The history of the 1933 Sanella set is well known to several avid card collectors—as well as to many German-born citizens. Indeed, an urban legend of sorts indicates that just about every German household owned at least one copy of the album or book. Perhaps one reason: what self-respecting German doesn’t love margarine? As was so often the marketing practice, the trading cards were premiums associated with Sanella margarine products. (Also, a caveat: these somewhat flimsy cards actually look and feel like paper stock, though a mid-to-high grade quality thereof, not cardboard.) Reportedly, or at least as another entertaining myth would have it, one collector took advantage of the high population count of the Sanella cards and several years ago flooded the U.S. market, thereby driving prices down—even for cards of the most popular athletes in set.
Another possible reason for the abundance of Sanella cards: much of the set and album amounted to almost propagandized nationalistic material that German citizens must have felt privileged or compelled to own. After all, the cards were issued in 1933, not too long before the (in)famous 1936 Berlin Olympics. Of course, 1933 being the year that historians often refer to as the beginning of Adolf Hitler’s Third Reich, another more problematic kind of, er, national pride was brewing with plenty of further troubles abound.
Not surprisingly, among a smattering of globally recognizable athletes, the set therefore features a disproportionate number of German figures. As with a few of these individuals, some of the selected “events” appear to have little if any background or standing in the sports realm, at least as traditionally defined. For one, the number of airplanes and aviators (often or always German) contextualized here as objects and figures “des sports” feels like a bit of, again, a propagandic stretch.
Admittedly, motor sports is somewhat of an oxymoron likely concocted by a person with deep-rooted automotive interests—either a fanatical imbecile or capitalizing genius. But at least by standards of acceptability in German popular culture, even for this time period some of these events were nevertheless tenable: such as motorcycle racing or car racing. With such qualifiers in mind, the colorfully inked and exquisitely printed and rendered card images of these primarily terrain-bound and wheeled automotive wonders really do deserve some focus.
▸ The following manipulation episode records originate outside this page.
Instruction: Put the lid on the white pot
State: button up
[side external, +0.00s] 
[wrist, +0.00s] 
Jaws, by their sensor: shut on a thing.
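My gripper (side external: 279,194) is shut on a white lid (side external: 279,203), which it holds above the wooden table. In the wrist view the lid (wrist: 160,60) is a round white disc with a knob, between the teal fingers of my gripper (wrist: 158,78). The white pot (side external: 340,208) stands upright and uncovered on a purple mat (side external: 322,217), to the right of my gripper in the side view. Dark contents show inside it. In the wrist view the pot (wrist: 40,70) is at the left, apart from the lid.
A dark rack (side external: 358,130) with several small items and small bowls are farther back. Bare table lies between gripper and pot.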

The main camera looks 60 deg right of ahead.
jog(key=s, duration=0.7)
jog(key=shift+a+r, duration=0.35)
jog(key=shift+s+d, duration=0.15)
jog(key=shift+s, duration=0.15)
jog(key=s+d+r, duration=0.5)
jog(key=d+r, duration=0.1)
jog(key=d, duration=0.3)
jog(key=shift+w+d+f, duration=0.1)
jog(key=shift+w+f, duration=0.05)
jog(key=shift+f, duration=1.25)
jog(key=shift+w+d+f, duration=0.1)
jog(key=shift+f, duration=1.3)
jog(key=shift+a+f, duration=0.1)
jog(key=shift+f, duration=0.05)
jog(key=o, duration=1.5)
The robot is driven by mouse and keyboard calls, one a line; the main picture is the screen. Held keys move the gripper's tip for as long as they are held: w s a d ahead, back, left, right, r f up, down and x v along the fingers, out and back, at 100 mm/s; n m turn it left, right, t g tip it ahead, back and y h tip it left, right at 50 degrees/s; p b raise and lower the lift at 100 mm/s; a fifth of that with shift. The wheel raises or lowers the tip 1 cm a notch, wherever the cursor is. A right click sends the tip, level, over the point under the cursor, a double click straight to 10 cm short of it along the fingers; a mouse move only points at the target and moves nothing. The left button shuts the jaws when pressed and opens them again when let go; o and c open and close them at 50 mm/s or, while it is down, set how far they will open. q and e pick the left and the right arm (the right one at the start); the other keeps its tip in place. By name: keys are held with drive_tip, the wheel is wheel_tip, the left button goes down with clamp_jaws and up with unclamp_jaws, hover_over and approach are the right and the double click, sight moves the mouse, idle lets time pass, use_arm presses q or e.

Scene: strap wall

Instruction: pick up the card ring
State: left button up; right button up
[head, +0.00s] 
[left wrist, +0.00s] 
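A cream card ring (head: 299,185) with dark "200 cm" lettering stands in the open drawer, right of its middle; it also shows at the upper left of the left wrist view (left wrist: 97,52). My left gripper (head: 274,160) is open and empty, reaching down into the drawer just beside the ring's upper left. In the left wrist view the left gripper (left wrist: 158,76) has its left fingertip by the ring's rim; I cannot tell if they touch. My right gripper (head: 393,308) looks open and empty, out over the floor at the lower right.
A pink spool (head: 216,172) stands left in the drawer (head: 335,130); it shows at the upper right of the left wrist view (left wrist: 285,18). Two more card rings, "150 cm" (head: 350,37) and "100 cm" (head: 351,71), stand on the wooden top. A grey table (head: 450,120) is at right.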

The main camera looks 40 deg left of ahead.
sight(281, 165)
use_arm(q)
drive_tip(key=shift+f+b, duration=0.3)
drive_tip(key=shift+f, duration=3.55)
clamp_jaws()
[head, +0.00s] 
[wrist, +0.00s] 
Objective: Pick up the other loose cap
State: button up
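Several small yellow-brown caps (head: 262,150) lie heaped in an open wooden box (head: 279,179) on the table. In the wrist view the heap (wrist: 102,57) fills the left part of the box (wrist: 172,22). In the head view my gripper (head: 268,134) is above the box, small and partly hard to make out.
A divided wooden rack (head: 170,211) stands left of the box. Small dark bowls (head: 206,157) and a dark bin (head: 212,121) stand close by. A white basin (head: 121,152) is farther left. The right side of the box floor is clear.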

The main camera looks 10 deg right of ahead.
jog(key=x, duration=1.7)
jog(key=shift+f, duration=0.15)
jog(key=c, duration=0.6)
First, here’s an example from the album with two racecar cards on the same page.
(Top card: Der Welfrefordwagen / Bottom card: Glromlfnlen (?) Mercedes.)
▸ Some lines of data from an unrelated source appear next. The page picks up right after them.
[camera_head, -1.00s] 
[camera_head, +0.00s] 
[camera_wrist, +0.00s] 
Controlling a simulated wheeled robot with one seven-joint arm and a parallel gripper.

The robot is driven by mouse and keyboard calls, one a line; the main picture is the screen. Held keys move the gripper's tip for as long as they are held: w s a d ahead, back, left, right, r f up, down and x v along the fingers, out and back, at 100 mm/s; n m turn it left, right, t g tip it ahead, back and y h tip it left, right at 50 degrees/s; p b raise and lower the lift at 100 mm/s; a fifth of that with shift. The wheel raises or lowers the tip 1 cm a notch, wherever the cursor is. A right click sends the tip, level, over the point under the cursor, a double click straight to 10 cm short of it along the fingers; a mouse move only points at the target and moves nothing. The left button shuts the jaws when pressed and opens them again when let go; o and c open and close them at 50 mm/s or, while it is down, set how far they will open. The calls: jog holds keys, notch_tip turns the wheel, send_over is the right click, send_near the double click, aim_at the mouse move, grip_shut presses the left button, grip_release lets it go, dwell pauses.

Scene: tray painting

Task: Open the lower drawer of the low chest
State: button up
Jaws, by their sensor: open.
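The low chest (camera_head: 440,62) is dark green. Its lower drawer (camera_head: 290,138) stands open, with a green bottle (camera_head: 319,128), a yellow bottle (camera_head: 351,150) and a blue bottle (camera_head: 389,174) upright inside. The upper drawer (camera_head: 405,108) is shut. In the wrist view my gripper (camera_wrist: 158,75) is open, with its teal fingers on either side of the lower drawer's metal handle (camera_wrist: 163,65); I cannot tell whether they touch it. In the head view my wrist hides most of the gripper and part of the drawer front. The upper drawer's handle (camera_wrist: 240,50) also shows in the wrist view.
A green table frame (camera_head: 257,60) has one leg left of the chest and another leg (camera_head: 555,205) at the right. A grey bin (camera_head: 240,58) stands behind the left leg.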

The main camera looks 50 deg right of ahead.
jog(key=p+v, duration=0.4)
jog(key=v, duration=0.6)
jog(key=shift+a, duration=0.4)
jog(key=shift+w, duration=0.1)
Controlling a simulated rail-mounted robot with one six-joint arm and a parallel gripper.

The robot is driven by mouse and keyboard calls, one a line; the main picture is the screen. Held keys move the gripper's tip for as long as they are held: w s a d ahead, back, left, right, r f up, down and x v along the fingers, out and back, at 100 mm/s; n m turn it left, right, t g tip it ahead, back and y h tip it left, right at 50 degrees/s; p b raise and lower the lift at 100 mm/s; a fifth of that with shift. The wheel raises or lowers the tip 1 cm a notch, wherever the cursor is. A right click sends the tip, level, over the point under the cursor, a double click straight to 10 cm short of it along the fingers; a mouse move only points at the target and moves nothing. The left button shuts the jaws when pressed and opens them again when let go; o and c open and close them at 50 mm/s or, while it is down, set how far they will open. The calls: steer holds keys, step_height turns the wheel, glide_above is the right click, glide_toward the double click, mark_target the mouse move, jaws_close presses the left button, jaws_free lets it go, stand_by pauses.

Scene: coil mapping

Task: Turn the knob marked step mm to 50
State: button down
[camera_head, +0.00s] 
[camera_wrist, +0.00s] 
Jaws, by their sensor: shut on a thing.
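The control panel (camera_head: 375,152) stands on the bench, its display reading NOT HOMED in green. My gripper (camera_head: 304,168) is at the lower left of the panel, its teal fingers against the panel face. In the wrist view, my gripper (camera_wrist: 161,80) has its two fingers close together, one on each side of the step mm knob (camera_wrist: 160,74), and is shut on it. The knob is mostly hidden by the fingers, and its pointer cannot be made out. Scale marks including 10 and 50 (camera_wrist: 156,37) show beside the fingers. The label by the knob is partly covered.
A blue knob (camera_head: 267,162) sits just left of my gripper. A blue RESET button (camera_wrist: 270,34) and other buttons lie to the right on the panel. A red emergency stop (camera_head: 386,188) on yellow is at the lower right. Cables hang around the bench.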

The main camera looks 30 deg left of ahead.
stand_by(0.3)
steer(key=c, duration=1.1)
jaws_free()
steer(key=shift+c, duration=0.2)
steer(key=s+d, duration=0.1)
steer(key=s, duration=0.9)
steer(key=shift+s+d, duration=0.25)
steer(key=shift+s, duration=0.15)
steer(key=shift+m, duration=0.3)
One such card of a motorcycle dirt race, or dirt bike race if that’s the preferred phrase, depicts a well-composed yet high-speed scene that really demonstrates the uncanny ability of the still image to communicate motion (which must have been something that continued to fascinate people, even at a time when Hollywood exports of moving pictures were already widely popular). The stillness of the large, floating red letters—as on a high wall or overhead banner—offers an effective juxtaposition that accentuates the movement and speed of the perhaps undersized but powerful machines chewing and churning up bits and plumes of earth on the dirt racetrack.
(Motorcycle dirt race)
(Pictured: Rudolf Caracciola.)
(Beiwagenrennen! Google translation: “Chariot Races.” Hmm, maybe there’s an idiomatic issue there.)
(Pictured: Manfred von Brauchitsch.)
Note the expressions of the motorists and the faces of spectators in many of these racing scenes. As probably evident by the contrapuntal dynamics (yes, there can be music in the visual) of photographic definition combined with the softness of an almost watercolor application, all of these cards look to be based on pre-existing photographs. Indeed, for some of the more notable athletes elsewhere in the set, the very same images can easily be researched and located in their earlier, monochrome forms.
(Motorists and cyclists)
(Pictured: Toni Bauhofer.)
Posing here is one racing star of the day, Toni Bauhofer. Before an accident and injury led him to retire, Bauhofer won four major championship titles (between 1924-1932) and earned several other racing distinctions in his early life. A lesser known distinction of Bauhofer’s: according to Hermann Historica, an international auction house and collecting resource, Bauhofer purchased a watercolor painting by Adolf Hitler that was a gift from Hitler to Eugenie Haug, a close and “ardent supporter” rumored to be a former lover of the mustached megalomaniac. The auction house notes that sufficient documentation verifies Bauhofer made the purchase; it makes one wonder about the undocumented penchants held by Bauhofer, as well as some other folks highlighted in this “handbuch.”
Finally, to return to the exemplary quality of these artifacts: both the advanced printing technology and honorific portraits of a booming automotive industry more than tempt the present-day viewer with speculation. What developments, what heights could have been attained through such mechanical and engineering talents alone, specializations so inherently and comparatively benign in nature next to the tragedies that followed. Instead, this portrait of a nation that these hopeful colors paint is now vastly overshadowed by darker shades cast by almost unspeakable monsters and monstrous actions. Strangely haunting, too, how the same enticing messages of an impossibly promising future filled with wondrous, superbly well-oiled machines driven and piloted by blue-eyed, blond-haired specimens of “perfection”—how these lures of a larger, more dangerous and devious scheme eventually doomed so many thousands to such horrors.